Visit a local coffee shop with a book in tow.
Join a class, even if you only speak to the instructor.
Every small step you take will contribute to the confidence you’ve been searching for.
Addressing the stigma
You may feel it - a quiet voice asking, “Will people think I’ve been stood up?” Society still carries a double standard. A man dining alone may be seen as adventurous; a woman, however, is often perceived as either daring or pitiable, rarely just living her life.
Pop culture doesn’t help, either. The portrayal of a lone woman at a bar typically suggests she’s waiting for someone rather than actively enjoying her own company. But we are not background characters in our own stories.

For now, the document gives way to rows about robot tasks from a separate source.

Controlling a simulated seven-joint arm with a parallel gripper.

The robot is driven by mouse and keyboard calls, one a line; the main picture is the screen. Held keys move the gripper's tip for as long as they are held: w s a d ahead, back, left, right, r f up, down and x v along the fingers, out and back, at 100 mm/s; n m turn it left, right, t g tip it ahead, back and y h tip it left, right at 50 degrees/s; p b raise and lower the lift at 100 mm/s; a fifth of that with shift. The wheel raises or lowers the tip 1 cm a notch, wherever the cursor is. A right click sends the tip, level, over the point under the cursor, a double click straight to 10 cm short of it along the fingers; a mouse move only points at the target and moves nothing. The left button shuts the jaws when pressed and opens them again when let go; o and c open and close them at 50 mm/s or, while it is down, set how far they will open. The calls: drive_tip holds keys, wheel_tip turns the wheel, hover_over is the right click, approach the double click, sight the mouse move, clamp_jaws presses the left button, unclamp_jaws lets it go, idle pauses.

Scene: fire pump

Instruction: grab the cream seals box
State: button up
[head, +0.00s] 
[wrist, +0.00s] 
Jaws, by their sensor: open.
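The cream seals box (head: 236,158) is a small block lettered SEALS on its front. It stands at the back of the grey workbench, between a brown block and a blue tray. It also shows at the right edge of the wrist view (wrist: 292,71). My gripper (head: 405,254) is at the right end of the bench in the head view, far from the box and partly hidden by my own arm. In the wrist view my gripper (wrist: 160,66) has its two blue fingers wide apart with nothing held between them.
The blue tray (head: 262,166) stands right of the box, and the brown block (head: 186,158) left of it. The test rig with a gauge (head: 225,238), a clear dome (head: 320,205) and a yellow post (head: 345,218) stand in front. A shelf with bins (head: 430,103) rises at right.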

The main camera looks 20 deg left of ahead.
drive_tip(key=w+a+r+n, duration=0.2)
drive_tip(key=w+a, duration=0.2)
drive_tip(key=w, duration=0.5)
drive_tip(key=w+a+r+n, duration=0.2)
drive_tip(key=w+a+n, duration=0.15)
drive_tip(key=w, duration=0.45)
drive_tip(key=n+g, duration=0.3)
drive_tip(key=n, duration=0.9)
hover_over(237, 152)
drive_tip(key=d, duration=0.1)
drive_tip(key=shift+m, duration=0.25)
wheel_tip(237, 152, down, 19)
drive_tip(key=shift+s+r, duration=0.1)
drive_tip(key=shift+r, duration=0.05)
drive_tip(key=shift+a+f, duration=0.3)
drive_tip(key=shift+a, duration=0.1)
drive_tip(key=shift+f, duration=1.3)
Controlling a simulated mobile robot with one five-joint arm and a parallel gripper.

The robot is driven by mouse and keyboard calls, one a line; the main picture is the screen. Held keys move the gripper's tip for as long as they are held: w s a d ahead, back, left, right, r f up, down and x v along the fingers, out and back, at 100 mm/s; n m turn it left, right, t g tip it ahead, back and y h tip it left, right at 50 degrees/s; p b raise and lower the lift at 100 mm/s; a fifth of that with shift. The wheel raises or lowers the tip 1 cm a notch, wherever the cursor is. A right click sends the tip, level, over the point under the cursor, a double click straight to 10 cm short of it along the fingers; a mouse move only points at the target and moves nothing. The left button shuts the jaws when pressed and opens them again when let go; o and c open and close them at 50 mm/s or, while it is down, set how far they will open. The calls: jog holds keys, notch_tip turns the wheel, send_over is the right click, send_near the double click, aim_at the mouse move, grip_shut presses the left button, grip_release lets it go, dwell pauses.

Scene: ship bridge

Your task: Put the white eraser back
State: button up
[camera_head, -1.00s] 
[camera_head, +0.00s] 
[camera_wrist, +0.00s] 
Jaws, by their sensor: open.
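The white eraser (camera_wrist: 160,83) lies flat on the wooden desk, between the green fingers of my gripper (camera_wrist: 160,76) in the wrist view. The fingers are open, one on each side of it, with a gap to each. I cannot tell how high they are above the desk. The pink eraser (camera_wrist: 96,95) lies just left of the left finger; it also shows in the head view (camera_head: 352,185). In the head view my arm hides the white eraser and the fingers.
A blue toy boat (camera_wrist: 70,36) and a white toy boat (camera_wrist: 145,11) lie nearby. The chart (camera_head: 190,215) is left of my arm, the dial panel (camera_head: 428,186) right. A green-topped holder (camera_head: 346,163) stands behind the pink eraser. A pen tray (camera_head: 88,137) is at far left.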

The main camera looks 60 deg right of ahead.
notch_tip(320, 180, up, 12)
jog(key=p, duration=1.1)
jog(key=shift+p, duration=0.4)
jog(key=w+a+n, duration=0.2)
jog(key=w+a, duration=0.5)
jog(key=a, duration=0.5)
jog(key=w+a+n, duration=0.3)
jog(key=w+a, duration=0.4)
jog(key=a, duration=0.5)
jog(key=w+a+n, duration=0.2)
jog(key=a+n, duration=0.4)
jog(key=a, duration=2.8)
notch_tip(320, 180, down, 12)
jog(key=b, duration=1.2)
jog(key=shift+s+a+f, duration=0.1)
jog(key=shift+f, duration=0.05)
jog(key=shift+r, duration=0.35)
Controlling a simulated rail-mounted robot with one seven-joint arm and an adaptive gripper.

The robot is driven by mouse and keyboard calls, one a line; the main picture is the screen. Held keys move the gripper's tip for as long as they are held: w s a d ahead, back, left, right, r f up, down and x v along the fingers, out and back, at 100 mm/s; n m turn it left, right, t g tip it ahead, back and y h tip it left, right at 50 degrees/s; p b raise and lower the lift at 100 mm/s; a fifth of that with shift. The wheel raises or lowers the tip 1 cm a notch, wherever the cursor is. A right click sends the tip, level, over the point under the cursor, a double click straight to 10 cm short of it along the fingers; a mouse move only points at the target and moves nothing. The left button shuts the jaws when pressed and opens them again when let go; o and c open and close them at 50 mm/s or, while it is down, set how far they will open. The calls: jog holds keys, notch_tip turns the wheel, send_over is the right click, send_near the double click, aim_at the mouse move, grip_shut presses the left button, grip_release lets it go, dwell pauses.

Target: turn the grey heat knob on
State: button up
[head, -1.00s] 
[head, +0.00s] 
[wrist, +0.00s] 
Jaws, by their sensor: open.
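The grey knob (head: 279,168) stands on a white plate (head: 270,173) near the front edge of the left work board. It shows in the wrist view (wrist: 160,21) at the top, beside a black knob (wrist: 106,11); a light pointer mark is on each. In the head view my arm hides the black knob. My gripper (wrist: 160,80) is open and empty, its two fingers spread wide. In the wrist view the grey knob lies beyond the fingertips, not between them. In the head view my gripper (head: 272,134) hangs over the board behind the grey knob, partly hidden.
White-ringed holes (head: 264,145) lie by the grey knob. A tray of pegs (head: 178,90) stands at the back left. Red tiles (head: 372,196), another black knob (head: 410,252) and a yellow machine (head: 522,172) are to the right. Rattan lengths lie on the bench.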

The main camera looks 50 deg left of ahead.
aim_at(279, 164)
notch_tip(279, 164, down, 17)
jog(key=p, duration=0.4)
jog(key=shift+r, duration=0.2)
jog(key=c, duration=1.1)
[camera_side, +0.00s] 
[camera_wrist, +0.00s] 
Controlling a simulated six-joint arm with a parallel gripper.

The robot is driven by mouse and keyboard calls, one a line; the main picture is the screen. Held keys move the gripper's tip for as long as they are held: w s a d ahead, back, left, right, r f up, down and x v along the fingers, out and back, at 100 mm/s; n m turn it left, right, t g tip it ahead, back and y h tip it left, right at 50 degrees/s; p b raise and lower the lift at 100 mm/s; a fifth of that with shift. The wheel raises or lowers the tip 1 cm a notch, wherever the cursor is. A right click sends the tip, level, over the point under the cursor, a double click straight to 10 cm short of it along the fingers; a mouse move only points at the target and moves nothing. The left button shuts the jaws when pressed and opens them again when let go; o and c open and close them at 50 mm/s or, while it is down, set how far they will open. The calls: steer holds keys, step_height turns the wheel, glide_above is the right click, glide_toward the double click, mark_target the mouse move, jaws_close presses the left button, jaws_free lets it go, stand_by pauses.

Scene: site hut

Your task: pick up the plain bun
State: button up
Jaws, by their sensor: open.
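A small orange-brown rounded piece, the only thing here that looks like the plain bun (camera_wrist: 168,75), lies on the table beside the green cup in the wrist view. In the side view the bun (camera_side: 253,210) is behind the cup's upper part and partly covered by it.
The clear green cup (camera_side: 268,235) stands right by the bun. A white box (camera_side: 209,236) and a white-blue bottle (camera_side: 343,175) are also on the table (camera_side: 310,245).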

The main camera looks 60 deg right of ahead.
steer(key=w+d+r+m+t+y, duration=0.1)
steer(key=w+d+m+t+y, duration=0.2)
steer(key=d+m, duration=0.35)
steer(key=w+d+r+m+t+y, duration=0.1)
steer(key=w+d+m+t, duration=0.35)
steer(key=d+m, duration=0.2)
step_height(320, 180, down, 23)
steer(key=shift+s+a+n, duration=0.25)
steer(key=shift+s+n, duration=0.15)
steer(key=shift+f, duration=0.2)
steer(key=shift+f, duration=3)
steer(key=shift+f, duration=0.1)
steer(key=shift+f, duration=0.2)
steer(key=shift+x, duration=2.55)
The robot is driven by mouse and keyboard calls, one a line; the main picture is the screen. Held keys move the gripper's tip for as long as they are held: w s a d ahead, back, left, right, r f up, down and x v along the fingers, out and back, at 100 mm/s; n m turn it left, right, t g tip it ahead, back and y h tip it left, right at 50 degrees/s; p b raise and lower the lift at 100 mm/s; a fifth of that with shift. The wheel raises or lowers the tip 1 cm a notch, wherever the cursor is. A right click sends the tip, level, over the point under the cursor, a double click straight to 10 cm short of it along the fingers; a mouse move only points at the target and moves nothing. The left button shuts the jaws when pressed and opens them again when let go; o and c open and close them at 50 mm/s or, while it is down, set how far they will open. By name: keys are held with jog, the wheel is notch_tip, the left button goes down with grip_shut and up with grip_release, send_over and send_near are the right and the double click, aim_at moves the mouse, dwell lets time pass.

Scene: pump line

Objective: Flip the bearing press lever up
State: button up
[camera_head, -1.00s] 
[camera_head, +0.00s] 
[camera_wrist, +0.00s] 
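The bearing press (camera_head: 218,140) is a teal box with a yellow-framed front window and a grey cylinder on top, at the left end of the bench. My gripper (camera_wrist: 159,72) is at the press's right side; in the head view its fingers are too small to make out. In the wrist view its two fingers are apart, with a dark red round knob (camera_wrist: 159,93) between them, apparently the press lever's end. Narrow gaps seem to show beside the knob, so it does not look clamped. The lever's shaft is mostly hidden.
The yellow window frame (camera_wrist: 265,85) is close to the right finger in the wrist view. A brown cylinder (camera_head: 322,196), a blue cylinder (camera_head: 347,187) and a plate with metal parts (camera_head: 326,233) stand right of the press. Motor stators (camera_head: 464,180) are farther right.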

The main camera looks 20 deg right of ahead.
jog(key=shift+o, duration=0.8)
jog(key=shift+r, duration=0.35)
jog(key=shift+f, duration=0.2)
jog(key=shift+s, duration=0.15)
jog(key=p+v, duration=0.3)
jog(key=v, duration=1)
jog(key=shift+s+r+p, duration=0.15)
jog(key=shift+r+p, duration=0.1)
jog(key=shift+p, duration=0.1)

We’re not being brave; we’re simply being authentic.
There’s nothing unusual about attending a concert, visiting an art gallery, or wandering in a garden center alone. It’s a mark of freedom.
Shannon Kate Murray at Covent Garden Ivy, August 2025.
The True benefit: discovering yourself
This journey isn’t about a version of you shaped by the presence of others or driven by the need to please. It’s about unveiling your essence. You will uncover your passions, the things that invigorate you, and what makes you feel genuinely alive.
I still recall a serene evening in Dubai, sitting by a rooftop pool with the city lights shimmering around me. The song “Beautiful” by Akon played softly in the background. In that moment, I felt a blend of peace, pride, and presence. That version of me? She is a treasure worth cherishing.
Take the leap
So, if you’re contemplating that first step into solitude, embrace it. The journey may be challenging at times, but it is undeniably rewarding. After all, the most meaningful discoveries often come from within.